L’ancien maire de Nogent-le-Rotrou, François Huwart, 73 ans part une nouvelle fois à la conquête du sénat. Pour cette deuxième tentative, l’ancien secrétaire d’État au Commerce extérieur de Lionel Jospin (MR) mène une liste de rassemblement de la gauche et du centre.
François Huwart se présente aux sénatoriales le 27 septembre 2020, en Eure-et-Loir. DR
Après une tentative infructueuse en 2014, vous êtes de nouveau en lice pour les sénatoriales avec votre liste « Ensemble pour l’Eure-et-Loir ». Pourquoi ?
François Huwart : Je crois que mon expérience peut être utile à tous. J’ai occupé beaucoup de mandats, de fonctions. J’ai une expérience très diversifiée.
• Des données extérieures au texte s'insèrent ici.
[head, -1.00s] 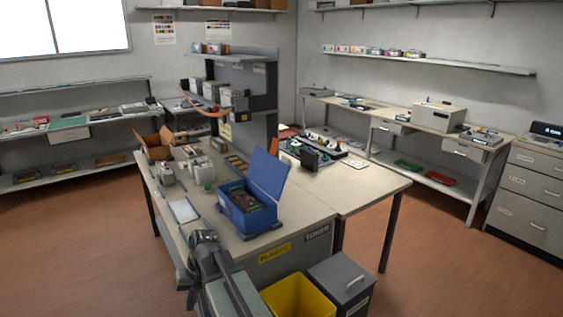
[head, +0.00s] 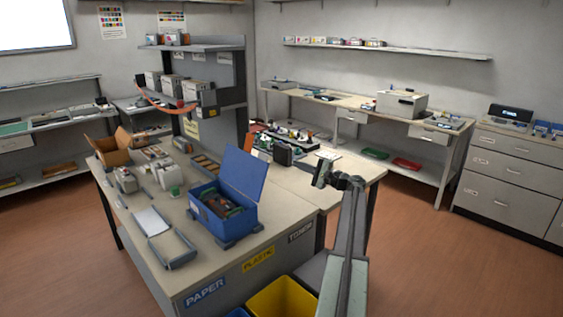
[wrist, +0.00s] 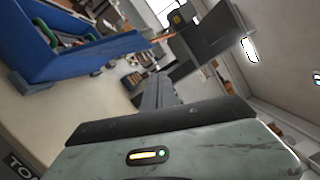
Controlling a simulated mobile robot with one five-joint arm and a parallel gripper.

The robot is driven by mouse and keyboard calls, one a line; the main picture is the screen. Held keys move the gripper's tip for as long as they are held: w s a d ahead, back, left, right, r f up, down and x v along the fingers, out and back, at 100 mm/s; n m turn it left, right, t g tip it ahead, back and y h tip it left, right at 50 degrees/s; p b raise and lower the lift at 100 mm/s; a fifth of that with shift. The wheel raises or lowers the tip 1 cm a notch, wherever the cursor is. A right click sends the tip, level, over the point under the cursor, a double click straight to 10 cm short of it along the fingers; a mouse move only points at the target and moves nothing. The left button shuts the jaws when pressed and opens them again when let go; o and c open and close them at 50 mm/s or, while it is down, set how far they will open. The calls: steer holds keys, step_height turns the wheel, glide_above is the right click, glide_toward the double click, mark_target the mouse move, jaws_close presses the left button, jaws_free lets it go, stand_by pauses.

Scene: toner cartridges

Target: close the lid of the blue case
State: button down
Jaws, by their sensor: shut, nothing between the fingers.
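The blue case (head: 222,222) stands on the workbench in the head view, with a dark and reddish cartridge inside. Its blue lid (head: 243,174) is open and stands upright, leaning back a little at the case's right side. My gripper (head: 322,172) is shut and empty, raised to the right of the lid and apart from it. In the wrist view the case (wrist: 70,60) fills the upper left, and my gripper (wrist: 160,92) points past it. The fingertips are small and hard to make out there.
A black item (head: 282,154) stands behind the lid. A yellow bin (head: 285,300) stands below the front edge.

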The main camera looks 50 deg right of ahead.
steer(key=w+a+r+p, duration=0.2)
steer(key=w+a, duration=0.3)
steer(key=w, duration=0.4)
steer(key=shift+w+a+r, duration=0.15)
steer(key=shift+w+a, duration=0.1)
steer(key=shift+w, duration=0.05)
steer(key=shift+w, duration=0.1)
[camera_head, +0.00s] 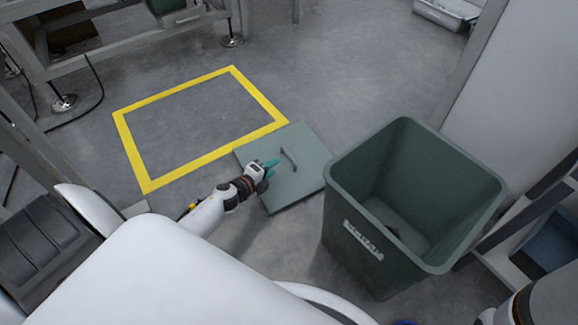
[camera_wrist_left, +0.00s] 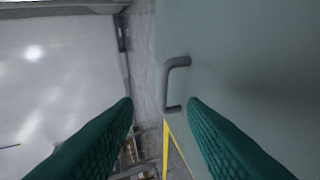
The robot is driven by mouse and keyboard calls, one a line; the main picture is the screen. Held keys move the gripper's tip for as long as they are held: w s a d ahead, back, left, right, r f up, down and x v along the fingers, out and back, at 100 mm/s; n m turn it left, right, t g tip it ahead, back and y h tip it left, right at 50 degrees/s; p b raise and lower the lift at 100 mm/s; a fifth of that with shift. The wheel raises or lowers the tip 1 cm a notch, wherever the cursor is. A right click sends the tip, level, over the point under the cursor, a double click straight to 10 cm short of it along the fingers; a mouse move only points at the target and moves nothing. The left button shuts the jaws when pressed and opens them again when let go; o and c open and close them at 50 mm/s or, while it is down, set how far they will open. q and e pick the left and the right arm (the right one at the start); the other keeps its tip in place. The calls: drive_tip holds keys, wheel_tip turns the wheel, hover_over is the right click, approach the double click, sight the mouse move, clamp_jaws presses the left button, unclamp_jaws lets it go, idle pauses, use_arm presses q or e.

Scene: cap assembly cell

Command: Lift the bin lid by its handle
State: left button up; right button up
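The bin lid (camera_head: 305,180) is a flat grey-green square that appears to lie on the floor, left of the open bin (camera_head: 350,185). Its dark grey bar handle (camera_head: 289,158) stands near the middle of the lid. My left gripper (camera_head: 273,163) is over the lid, just left of the handle. In the left wrist view its two green fingers (camera_wrist_left: 160,100) are apart with nothing between their tips. The handle (camera_wrist_left: 176,62) shows beyond the tips, closer to the right finger, with the lid (camera_wrist_left: 250,50) behind it. My right gripper is out of view.
The tall green bin, labelled SCRAP, stands right of the lid and holds something dark. A yellow floor outline (camera_head: 190,170) encloses bare floor left of the lid. A metal frame (camera_head: 120,60) stands at the upper left, and a white panel (camera_head: 520,90) at the right.

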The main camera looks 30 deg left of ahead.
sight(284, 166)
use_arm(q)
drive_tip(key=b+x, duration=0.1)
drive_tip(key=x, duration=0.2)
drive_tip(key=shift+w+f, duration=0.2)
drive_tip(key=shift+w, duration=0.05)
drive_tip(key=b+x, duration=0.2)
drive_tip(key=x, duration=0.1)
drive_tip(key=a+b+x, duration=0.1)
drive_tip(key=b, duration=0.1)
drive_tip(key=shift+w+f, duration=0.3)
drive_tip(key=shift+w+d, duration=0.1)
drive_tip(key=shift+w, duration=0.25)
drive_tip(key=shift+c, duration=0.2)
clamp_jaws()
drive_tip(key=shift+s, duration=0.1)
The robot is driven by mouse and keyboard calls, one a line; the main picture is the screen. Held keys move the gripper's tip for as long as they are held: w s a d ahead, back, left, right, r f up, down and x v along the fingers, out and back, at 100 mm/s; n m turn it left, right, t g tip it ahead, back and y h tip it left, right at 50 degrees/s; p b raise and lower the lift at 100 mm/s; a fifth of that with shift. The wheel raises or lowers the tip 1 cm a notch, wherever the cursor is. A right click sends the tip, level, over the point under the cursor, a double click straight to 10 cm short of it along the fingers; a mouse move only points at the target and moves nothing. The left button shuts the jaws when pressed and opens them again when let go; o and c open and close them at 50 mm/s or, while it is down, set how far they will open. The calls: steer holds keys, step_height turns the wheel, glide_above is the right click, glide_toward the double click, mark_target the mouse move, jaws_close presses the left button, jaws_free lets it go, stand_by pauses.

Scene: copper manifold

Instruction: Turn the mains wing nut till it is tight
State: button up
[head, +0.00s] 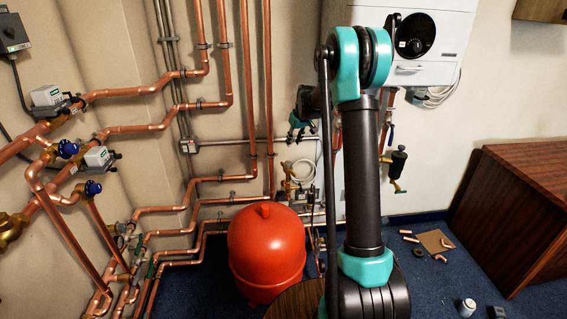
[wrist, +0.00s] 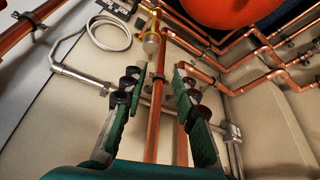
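My gripper (wrist: 158,82) is open in the wrist view, its two green-padded fingers spread wide with nothing held. A vertical copper pipe (wrist: 157,105) shows in the gap between them, apart from both fingers as far as I can tell. Beyond the fingertips is a brass fitting (wrist: 150,22) with a pale, rounded end piece (wrist: 151,43). In the head view a brass fitting (head: 289,184) sits low on the wall left of my arm. I cannot make out a wing nut for certain in either view. My arm hides part of the wall in the head view.
A red tank (head: 266,252) stands on the blue floor below the pipes. A coiled pale hose (wrist: 109,33) and a grey conduit (wrist: 85,80) lie along the wall. A white boiler (head: 425,40) hangs behind my arm. A wooden cabinet (head: 515,205) stands at right.

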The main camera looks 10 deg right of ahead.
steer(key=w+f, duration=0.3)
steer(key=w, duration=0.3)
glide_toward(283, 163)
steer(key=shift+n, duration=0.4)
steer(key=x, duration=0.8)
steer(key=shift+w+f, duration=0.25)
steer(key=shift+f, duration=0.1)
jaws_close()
Et étant désormais sans autre mandat, notamment de mandat exécutif, qui sont des mandats extrêmement chronophages, je pourrais me consacrer pleinement à cette fonction si les électeurs le veulent.
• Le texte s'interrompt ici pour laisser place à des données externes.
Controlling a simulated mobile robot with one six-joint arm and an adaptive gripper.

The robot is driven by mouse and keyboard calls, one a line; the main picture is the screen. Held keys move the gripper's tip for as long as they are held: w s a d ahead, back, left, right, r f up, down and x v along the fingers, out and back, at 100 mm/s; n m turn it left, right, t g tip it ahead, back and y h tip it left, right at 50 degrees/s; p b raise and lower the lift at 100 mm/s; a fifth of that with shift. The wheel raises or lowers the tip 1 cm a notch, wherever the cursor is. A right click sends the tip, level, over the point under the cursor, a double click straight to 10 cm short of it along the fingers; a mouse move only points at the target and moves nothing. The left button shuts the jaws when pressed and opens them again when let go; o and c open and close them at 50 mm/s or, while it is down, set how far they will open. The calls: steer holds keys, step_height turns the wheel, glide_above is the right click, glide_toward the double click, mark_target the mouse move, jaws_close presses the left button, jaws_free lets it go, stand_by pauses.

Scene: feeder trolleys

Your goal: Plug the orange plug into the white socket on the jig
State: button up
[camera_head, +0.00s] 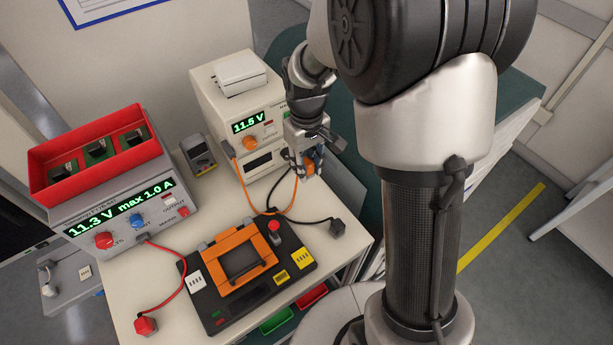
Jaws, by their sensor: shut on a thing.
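My gripper (308,168) is shut on the orange plug (310,165), held above the right rear part of the white bench. An orange cable runs from the plug down to the bench and back to the front of the cream power supply. The jig (233,325) is a black base with an orange frame, apart from the gripper, lower and to the left. The plug's tip is hidden by the fingers.
The cream power supply (204,94) stands close left of my gripper. A grey supply (83,222) carries a red bin (58,197). A red plug (146,325) and a black plug (337,228) lie on the bench with their cables. A red-topped lever (275,228) rises from the jig.

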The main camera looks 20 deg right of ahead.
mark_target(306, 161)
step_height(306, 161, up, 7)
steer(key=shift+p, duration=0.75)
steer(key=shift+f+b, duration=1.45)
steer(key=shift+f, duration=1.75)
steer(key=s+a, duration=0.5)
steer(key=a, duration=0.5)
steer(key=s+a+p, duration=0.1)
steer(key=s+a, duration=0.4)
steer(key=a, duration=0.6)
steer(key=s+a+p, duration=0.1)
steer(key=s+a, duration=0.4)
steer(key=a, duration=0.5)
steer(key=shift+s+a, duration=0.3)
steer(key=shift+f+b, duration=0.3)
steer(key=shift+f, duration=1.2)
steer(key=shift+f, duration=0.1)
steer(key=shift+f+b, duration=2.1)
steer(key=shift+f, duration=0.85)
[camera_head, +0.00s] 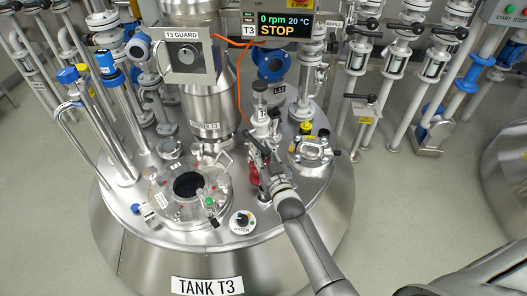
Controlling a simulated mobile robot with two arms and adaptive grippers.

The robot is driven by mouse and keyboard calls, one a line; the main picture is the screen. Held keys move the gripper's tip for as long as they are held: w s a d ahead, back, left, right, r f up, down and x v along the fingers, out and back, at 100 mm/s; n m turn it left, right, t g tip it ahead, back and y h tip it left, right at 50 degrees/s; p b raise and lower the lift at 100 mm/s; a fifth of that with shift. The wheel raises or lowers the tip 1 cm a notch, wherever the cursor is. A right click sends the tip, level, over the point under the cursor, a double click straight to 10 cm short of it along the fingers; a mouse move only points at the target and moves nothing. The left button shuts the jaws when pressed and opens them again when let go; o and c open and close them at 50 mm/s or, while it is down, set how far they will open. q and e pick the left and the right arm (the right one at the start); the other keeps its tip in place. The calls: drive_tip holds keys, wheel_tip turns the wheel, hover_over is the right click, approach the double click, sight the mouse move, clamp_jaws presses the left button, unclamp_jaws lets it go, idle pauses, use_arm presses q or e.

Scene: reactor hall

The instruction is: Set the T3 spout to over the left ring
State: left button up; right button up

A quelques jours du scrutin, dans quel état d’esprit êtes-vous ?
F.H. : Je fais mon travail. Je ne me perds pas dans le calcul des pronostics. Je sais ce que j’ai à faire dans un temps très contraint comme avoir le plus de dialogues possibles avec mes interlocuteurs qui sont notamment des maires. Je pense qu’un sénateur doit être présent au sénat mais il doit aussi être présent sur les territoires qui l’ont élu. C’est indispensable.
Comment vivez-vous cette nouvelle campagne ?
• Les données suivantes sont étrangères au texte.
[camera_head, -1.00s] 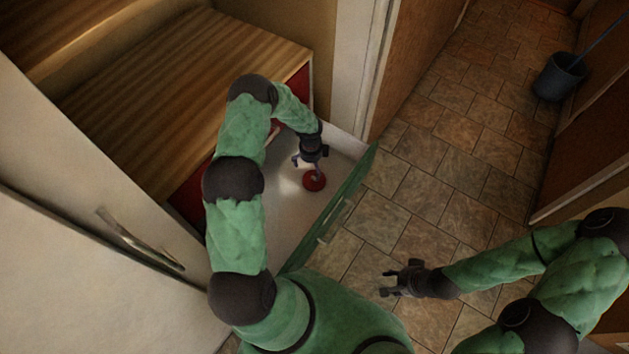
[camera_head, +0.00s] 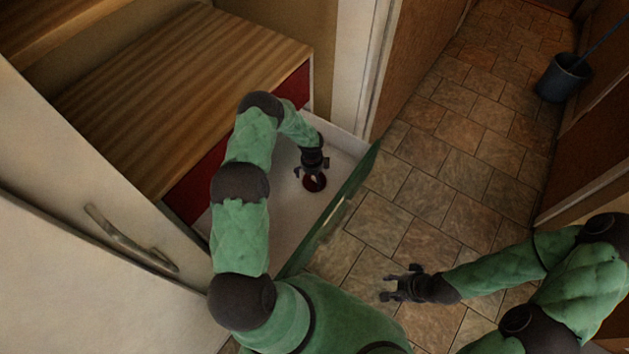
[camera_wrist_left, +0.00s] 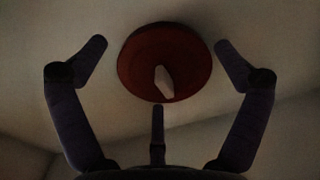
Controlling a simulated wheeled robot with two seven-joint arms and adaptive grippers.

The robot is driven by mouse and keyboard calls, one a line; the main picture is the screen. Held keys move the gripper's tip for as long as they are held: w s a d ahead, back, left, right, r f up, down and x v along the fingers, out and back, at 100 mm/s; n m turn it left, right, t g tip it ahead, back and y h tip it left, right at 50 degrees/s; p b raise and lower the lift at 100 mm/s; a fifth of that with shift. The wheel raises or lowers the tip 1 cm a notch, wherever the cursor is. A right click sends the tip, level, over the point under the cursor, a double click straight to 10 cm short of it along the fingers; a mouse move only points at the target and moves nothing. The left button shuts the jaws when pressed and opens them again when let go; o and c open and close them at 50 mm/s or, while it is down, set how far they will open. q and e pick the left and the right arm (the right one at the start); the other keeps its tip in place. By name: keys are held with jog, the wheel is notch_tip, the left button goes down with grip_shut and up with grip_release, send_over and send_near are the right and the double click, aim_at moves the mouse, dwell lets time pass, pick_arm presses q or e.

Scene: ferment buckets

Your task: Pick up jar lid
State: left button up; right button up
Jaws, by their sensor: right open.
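The jar lid (camera_head: 314,184) is a round red disc lying on the white bottom of an open drawer (camera_head: 283,232). In the left wrist view the lid (camera_wrist_left: 140,72) has a pale knob at its middle. My left gripper (camera_head: 312,174) points down over the lid and partly hides it in the head view. Its fingers (camera_wrist_left: 160,62) are spread on both sides of the lid, with gaps to its rim, and hold nothing. My right gripper (camera_head: 386,284) is open and empty, above the tiled floor outside the drawer.
The drawer's green front (camera_head: 335,212) stands close to the right of my left gripper. A wooden counter (camera_head: 185,90) with a red side is at the left. A white door with a handle (camera_head: 130,240) is at the lower left. A dark bucket (camera_head: 563,78) stands far right; the tiled floor between is clear.

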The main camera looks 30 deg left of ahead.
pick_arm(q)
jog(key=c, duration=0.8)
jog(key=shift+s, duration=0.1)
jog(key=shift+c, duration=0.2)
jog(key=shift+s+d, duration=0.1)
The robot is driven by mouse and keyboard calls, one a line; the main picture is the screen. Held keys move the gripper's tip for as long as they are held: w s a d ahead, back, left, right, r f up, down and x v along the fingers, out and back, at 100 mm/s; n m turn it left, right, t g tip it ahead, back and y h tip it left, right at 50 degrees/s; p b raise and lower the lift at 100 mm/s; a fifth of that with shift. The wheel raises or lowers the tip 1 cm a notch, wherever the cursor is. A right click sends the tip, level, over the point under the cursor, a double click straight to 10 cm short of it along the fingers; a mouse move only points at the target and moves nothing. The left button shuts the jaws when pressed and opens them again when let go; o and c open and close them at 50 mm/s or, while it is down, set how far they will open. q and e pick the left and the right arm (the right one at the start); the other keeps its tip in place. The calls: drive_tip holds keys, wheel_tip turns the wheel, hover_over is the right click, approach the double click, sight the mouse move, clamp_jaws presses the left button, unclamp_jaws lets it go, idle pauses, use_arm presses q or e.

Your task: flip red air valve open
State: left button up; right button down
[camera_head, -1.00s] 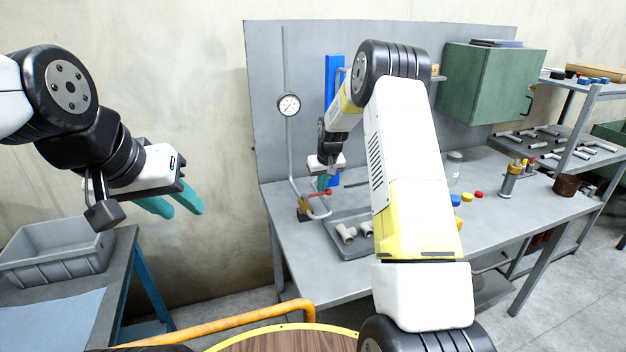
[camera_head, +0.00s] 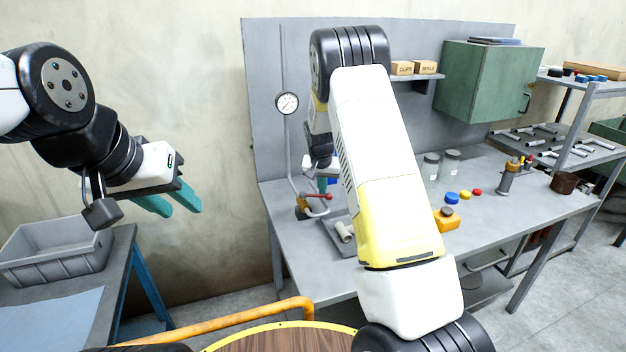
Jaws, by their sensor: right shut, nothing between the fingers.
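The red air valve handle (camera_head: 318,196) sits on a brass valve body (camera_head: 302,206) at the foot of the grey pipe, at the left end of the workbench. The red lever points to the right and looks roughly level. My right gripper (camera_head: 322,185) is just above and beside the lever, its teal fingers shut with nothing between them; I cannot tell whether they touch it. My right arm hides part of the gripper and the bench behind. My left gripper (camera_head: 172,203) hangs at the left, away from the bench, its two teal fingers apart and empty.
A pressure gauge (camera_head: 287,103) is on the pipe above the valve. A grey tray (camera_head: 337,226) with metal fittings lies right of the valve. Jars, coloured caps and an orange block (camera_head: 447,222) stand further right. A grey bin (camera_head: 58,250) is at left.

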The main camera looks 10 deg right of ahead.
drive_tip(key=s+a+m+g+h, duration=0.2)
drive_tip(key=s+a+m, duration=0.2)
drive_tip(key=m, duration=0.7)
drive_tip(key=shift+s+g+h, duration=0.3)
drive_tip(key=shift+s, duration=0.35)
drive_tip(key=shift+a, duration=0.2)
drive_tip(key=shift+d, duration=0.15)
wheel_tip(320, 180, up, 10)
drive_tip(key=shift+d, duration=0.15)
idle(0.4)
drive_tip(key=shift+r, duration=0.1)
F.H. : Elle est différente parce qu’elle est plus courte. Tout a été décalé avec des élections municipales retardées, l’installation de toutes les instances locales, communales, intercommunales… Différente aussi, avec cette pandémie qui est dans tous les esprits et qui impacte évidement tous ce que nous pouvons les uns et les autres penser. Il y a incontestablement une inquiétude sur l’avenir et un besoin de se rassembler pour faire face à cette pandémie et les transformations qu’elle ne manquera pas d’entraîner. Tout ceci fait que nous voyons maintenant les problèmes et l’avenir sous un angle un peu différent, sous un éclairage différent de ce qu’il a pu être il y a 6 ans. Il y a bien une prise de conscience aujourd’hui que nous devons surmonter cette épreuve et que nous devons avoir une approche différente, notamment en matière d’investissements pour tenir compte de ce genre de circonstance.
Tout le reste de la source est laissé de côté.